Best known as a sculptor, Morris has also been active as a painter, draftsman, print-maker, performer, choreographer, conceptual, installation and video artist, and writer. Growing up in Kansas City in the 1930s and 40s, Morris visited the Nelson-Atkins to draw and study art from many cultures.
In spirit, Glass Labyrinth acknowledges similar prehistoric markings on stones and cave walls, ancient Greek myths, and Christian metaphors for pilgrimage to the holy city of Jerusalem. Thus, it transcends time and space to remind us of the power of deeply felt archetypes. In form and material, however, this labyrinth is a departure from the more familiar circular and rectangular labyrinths of old. Triangulated and constructed of glass plate walls capped with bronze, it speaks to this moment in the language of modern architecture and design–streamlined, dynamic, transparent, and elegant.

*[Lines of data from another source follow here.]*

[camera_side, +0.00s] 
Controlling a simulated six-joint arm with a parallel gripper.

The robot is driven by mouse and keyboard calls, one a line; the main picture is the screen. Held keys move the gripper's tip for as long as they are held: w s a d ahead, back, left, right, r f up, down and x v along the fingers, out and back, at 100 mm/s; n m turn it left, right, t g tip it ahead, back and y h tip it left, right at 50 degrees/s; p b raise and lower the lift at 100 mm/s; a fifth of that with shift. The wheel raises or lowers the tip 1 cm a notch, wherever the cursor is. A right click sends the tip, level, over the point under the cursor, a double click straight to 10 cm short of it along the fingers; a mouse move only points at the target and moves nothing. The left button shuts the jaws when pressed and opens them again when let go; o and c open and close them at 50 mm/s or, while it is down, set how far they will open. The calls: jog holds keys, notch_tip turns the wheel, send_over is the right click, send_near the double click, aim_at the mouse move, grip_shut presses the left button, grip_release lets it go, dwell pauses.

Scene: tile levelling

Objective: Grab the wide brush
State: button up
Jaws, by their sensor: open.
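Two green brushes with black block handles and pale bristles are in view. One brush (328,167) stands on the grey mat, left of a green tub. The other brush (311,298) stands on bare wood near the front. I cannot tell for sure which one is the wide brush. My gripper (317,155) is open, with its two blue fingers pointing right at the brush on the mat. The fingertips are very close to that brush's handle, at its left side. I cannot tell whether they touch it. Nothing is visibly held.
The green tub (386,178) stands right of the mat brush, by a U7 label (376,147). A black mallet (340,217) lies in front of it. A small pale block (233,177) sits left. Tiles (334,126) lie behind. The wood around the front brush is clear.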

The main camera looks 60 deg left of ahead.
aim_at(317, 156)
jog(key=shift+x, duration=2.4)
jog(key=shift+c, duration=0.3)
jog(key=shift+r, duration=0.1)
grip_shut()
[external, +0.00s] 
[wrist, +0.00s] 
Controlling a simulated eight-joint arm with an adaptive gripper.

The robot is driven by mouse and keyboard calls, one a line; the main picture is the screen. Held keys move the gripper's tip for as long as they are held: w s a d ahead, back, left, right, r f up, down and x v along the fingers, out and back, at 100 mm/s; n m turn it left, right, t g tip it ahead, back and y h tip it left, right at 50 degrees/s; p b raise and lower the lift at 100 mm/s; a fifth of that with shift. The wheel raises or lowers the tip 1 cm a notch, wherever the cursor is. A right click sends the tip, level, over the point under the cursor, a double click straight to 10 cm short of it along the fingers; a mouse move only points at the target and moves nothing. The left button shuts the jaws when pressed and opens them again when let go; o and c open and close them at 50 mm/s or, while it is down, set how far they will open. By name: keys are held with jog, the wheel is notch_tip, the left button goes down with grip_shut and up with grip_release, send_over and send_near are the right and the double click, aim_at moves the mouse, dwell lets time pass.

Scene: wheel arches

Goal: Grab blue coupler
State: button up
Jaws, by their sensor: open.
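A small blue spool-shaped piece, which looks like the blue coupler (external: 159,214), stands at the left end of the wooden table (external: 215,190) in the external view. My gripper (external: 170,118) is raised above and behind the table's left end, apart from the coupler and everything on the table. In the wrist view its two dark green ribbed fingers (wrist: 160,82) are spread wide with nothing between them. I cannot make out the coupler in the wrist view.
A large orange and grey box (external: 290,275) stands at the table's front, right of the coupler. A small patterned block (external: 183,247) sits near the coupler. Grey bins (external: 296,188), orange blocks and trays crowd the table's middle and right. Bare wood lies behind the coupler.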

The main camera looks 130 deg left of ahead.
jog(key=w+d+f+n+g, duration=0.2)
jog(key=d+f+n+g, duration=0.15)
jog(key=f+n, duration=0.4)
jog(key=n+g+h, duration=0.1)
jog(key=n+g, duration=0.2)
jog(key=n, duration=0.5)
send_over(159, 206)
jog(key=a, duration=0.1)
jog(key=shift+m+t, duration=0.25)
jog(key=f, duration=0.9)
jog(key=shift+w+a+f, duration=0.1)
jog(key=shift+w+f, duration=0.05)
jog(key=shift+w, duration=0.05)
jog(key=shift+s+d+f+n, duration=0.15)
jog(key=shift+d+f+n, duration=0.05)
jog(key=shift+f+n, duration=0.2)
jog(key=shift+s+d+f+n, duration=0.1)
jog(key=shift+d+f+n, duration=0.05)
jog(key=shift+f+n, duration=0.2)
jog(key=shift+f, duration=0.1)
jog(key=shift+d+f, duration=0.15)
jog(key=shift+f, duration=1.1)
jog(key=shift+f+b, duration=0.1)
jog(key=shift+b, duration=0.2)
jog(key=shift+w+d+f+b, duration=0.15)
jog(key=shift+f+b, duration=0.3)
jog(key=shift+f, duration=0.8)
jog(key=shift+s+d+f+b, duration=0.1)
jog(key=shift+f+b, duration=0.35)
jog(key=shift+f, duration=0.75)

Now for astute viewers who may notice there’s only one path through the sculpture, it’s important to note that although labyrinths and mazes are often used interchangeably there is a difference. According to diffen.com:
Although both maze and labyrinth depict a complex and confusing series of pathways, the two are different. A maze is a complex, branching (multicursal) puzzle that includes choices of path and direction, while a labyrinth is unicursal, i.e., has only a single, non-branching path, which leads to the center.